If you recognize the riff of my title, you already have an idea of what this column is about. If you don’t, I can only assume you soon will. I hemmed and hawed about how to write my column this week in this sort of community forum. I’ve never been known as someone with a great ability for censorship, if I think it, I usually say it. So, if you are easily offended, this is an early warning to click away now. I make no apologies if you continue reading and then decide I am out of bounds.
Americans love lurid. It’s why we watch The Bachelor and Bachelorette and The Real World and all those horrible Real Wives shows (by the by — I don’t know ONE wife like that). It’s why we care about politicans and their tawdry affairs and why we want to see starlets enduring public clothing malfunctions. It’s why the Kardashians are famous. It’s why companies continue to photoshop already beautiful women into unrealistic buxom digital hybrids. Men want them and women want to be them.

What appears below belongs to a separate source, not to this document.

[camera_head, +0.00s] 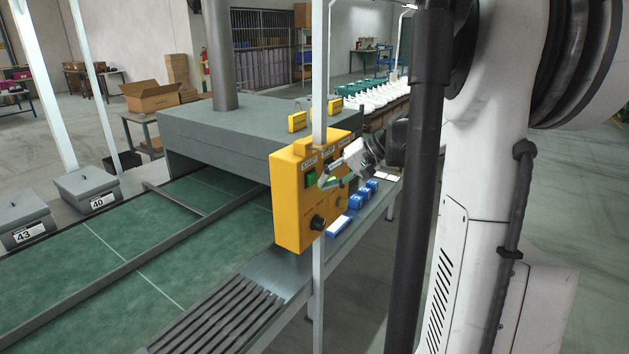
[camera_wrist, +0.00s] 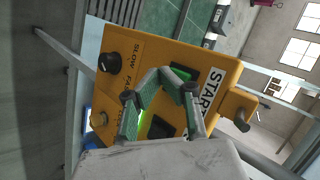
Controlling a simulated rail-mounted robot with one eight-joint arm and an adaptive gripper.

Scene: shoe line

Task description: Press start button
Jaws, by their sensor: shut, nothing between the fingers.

We can’t keep our minds out of the bedroom. How else can we explain why North Carolina has joined 30 other states in outlawing gay marriage? It has nothing to do with the sanctity of marriage. If so, we wouldn’t be allowing marriages to end in divorce. Instead, it has everything to do with some people wanting to control behavior between consenting adults. In my humble opinion, it’s really no one’s business. Marriage is so much more complicated than what happens between the sheets.
You should not be shocked that sex is big business and I’m not only talking about the $10 to $14 billion dollars in annual sales of online porn, a statistic cited by New York Times Magazine. I’m talking about how, as a society, with our deep seeded Puritan roots, we have a hard time dealing with our interest in sex. We’re great at regulating how we teach, or refuse to teach, birth control and we’re quick to pass judgment on the lifestyles of others. It’s in movies and video games and on magazine covers. We like to see sexy people and we like to try and look sexy.
You know what we don’t do so well? Talk about it. Actual sex. With frank, honest conversation. Don’t worry I’m not going to do that here today with you. That would be pushing even my own level of comfort.
I think those conversations between husbands and wives, parents and children, girlfriends and boyfriends are what we do very poorly. Relationships are about trust and intimacy and love. Sex is an important part of that puzzle. Children won’t know unless we talk to them. Our partners won’t know unless we open up to them. Albeit, these conversations should be age appropriate.
I remember thinking in college....when I have kids....there would be nothing I would hide from them or lie to them about. Whether is was about their bodies or their feelings. I can’t say that putting that honesty with them into practice has been easy. I often find myself fumbling for just the right way to explain myself in answer to their question. I worry what is the right time to tell them what they need to hear. I worry that I’ve told them too much or too little. But above all else, I worry they will hear something from a stranger before they hear it from me.
Sex is not a dirty word. If we deny that we need it, we deny a part of ourselves. Life is not only about work and parenting and ticking off the events in life as they pass us by. The thing that makes us feel full is our connections with other human beings. And while not all of those connections are sexual in nature, those that are, are strengthened with our willingness to practice true intimacy. And that can’t start if we don’t talk honestly and listen openly to one another.
Being modest or embarrassed is natural. Worshipping false ideas and coddling insecurities benefits no one. Man or woman. Our obsession with sex coupled with our unwillingness to speak frankly opens the door to violence against women, abuse of young children, teen pregnancy and the inability to remain in committed and loving relationships. You’re kidding yourself if you think otherwise.